Unfortunately for Jade, not all is well in the town of Proofrock. Four years have passed and Jade returns just in time to witness the work of another serial killer. Dark Mill South seeks revenge for thirty-eight Dakota men hanged over a century ago, in 1862. A new slaughter begins, bodies turning up left and right. And Jade is left to contend with a brutal legacy.
Stephen Graham Jones is an author who knows slashers. Much of his most well-known horror work features slasher undertones or overtones, the strength of the final girl who endures watching those around her murdered by a being of supernatural tenacity and ferocity. She’s the one who lives, the one who fights back. Jade Daniels is not your typical final girl. As she herself notes in the first novel, Jade isn’t a “good” girl. She’s bitter, sullen, withdrawn, and hardly the common image of a slasher heroine. But Jade is much stronger than even she herself understands and watching her realize this and come into her own is one of the joys in My Heart is a Chainsaw.

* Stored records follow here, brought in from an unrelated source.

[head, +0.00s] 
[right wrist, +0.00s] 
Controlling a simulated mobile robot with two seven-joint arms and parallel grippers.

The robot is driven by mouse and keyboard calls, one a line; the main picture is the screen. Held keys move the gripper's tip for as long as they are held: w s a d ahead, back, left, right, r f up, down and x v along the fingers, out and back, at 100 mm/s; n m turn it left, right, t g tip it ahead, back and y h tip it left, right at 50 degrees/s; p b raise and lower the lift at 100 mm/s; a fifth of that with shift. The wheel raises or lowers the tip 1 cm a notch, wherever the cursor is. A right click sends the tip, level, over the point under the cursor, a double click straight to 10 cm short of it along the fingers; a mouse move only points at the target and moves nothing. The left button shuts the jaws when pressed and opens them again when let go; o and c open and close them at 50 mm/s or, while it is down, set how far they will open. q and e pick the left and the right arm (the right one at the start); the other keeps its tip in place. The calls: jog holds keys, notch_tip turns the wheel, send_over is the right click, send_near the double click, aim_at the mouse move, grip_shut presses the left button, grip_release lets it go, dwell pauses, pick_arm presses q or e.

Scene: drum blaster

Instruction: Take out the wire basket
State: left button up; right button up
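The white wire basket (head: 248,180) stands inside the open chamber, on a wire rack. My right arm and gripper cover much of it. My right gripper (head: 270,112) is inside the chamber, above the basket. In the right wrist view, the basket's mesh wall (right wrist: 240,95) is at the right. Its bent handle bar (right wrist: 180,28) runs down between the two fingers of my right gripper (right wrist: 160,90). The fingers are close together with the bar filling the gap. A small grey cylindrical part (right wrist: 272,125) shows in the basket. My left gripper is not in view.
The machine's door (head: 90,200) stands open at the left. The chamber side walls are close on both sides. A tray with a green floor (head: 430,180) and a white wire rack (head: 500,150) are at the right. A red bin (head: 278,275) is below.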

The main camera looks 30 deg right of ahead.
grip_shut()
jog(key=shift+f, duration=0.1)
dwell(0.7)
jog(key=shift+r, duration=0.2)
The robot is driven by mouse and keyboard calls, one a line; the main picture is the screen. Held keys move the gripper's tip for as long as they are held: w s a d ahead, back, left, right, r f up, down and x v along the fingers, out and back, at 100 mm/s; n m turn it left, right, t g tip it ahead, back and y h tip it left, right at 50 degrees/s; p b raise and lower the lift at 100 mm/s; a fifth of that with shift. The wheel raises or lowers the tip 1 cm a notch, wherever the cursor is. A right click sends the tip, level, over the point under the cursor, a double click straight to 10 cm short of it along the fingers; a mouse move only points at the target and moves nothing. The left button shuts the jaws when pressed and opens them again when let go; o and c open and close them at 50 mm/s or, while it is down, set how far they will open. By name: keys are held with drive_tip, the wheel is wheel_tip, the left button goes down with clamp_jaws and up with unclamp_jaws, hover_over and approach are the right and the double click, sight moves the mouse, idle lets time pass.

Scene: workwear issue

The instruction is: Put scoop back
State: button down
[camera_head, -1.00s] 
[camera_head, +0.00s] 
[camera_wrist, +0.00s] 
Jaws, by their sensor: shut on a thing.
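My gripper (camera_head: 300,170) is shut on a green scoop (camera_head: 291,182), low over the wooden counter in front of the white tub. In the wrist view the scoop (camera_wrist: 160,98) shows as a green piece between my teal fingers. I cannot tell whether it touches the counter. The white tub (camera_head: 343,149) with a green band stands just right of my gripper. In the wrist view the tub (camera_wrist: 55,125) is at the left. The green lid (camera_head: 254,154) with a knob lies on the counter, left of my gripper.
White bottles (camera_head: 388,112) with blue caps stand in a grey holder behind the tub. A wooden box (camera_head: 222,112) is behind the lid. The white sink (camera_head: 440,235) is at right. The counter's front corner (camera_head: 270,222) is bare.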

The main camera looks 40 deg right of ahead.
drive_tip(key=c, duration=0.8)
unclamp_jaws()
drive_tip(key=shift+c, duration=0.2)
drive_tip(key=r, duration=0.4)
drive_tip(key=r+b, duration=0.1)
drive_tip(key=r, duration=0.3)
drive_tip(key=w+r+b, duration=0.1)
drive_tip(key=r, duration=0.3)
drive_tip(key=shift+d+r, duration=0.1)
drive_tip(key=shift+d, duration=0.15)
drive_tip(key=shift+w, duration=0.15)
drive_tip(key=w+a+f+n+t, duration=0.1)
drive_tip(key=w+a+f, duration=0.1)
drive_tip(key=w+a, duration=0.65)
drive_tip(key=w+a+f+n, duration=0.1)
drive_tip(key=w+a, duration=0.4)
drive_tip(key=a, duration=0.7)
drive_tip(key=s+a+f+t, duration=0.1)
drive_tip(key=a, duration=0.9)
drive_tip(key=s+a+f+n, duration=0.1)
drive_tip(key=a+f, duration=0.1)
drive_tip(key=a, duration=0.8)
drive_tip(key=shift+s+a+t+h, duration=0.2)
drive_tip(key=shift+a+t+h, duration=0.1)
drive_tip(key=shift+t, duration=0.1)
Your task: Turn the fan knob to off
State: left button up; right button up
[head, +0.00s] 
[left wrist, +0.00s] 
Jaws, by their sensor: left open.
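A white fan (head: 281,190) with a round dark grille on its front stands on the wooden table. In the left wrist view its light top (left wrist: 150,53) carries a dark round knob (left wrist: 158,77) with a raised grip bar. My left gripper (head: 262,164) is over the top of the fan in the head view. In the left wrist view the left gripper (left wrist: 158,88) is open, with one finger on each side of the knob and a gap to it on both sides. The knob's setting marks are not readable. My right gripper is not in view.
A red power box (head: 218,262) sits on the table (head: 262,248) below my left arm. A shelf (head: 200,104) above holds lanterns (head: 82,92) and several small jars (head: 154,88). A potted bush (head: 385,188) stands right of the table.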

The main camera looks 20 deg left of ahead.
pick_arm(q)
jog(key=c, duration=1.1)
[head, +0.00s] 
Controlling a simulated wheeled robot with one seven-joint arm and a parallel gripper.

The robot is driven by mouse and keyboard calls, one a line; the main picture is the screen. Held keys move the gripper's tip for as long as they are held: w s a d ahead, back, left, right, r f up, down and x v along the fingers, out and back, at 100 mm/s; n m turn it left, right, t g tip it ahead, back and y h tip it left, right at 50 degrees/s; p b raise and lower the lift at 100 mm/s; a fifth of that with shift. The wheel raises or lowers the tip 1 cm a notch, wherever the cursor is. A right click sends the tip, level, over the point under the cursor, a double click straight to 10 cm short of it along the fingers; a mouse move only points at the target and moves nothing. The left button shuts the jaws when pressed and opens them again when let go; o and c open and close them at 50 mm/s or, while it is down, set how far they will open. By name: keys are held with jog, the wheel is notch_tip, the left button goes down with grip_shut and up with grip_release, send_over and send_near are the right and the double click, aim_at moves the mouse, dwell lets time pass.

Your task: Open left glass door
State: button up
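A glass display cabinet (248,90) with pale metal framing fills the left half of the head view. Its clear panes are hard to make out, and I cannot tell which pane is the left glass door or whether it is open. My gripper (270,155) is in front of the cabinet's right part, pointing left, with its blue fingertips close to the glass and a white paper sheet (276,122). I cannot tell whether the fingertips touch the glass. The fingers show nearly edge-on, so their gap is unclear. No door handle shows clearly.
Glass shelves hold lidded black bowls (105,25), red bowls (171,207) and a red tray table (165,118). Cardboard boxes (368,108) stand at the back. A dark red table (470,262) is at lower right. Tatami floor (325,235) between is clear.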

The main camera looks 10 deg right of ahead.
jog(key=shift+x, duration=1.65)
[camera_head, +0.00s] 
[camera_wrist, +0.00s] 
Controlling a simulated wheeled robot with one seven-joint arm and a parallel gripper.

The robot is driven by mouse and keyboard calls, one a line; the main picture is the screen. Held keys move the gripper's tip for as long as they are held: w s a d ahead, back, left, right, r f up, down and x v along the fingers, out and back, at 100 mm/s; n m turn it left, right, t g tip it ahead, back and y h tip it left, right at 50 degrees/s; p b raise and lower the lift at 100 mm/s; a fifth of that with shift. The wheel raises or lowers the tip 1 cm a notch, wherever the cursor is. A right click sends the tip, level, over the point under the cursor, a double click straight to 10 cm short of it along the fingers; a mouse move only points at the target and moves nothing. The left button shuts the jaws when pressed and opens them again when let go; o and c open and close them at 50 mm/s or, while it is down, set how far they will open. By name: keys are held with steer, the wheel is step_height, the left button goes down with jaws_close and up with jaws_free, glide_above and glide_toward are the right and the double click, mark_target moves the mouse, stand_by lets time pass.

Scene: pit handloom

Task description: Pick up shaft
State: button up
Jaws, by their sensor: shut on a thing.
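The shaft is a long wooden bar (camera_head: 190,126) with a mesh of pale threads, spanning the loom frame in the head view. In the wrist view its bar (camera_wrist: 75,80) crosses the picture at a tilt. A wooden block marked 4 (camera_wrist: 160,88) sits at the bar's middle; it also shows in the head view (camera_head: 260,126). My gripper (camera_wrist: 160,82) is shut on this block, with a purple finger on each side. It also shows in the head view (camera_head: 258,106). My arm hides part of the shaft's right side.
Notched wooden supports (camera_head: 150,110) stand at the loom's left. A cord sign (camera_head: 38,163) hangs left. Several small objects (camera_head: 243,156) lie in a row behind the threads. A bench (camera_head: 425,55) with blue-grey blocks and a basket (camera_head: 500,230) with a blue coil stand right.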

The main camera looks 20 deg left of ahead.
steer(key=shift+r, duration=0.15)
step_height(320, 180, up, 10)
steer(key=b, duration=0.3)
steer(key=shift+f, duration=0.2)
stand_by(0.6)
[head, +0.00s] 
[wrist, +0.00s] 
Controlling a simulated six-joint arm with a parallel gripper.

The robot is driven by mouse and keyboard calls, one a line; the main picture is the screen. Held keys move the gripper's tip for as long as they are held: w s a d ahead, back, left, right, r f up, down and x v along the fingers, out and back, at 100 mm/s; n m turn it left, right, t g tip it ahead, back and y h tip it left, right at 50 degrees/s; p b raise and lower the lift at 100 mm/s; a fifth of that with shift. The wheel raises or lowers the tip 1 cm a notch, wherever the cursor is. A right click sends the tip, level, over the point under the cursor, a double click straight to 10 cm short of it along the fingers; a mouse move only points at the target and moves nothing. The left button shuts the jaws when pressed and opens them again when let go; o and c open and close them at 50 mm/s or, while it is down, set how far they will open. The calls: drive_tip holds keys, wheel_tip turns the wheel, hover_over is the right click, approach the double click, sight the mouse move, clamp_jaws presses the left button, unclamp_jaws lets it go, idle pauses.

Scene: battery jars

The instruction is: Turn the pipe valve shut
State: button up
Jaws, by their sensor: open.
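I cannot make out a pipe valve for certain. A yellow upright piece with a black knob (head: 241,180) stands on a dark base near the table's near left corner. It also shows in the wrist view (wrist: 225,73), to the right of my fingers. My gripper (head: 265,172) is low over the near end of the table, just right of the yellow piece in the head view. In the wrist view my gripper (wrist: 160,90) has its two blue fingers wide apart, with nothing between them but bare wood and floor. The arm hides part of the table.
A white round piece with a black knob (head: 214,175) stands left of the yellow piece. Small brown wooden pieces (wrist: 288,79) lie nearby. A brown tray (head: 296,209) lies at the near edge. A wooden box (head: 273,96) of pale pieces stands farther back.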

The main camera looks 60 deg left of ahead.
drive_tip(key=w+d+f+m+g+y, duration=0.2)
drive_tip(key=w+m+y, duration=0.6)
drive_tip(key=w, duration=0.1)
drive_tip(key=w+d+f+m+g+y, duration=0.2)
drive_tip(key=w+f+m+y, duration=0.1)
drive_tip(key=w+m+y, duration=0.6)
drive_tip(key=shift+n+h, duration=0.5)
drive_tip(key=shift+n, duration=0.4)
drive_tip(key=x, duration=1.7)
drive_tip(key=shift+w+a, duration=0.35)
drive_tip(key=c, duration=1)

Beautifully referential, Don’t Fear The Reaper, like My Heart is a Chainsaw before it, harkens back to beloved and popular slashers such as Scream while referencing little-known ones like Popcorn. But never once does Jones forget the emotional core of this book. This is not just a slasher story, but a final girl story. It’s a story about Jade, who’s already endured more than any young woman should ever have to. Suffering doesn’t make her strong, because suffering doesn’t shape her. Being Jade Daniels is what makes her powerful.
Jones writes with a rare amount of empathy for his lead and those around her. Like any good sequel, the body count is escalated and bloody murder fills the pages. The story ramps into high gear and never lets up. But neither does Jones let us forget the core of trauma and healing so essential the slasher story, bringing it from subtext to pure text.
Don’t Fear the Reaper is fairly self-contained, but with signs of a third coming to round out Jones’s first trilogy. The reader can only look forward to when Jade rides again for her third adventure. It’s hard to tell us not to fear the reaper when his rampage is so beautifully written.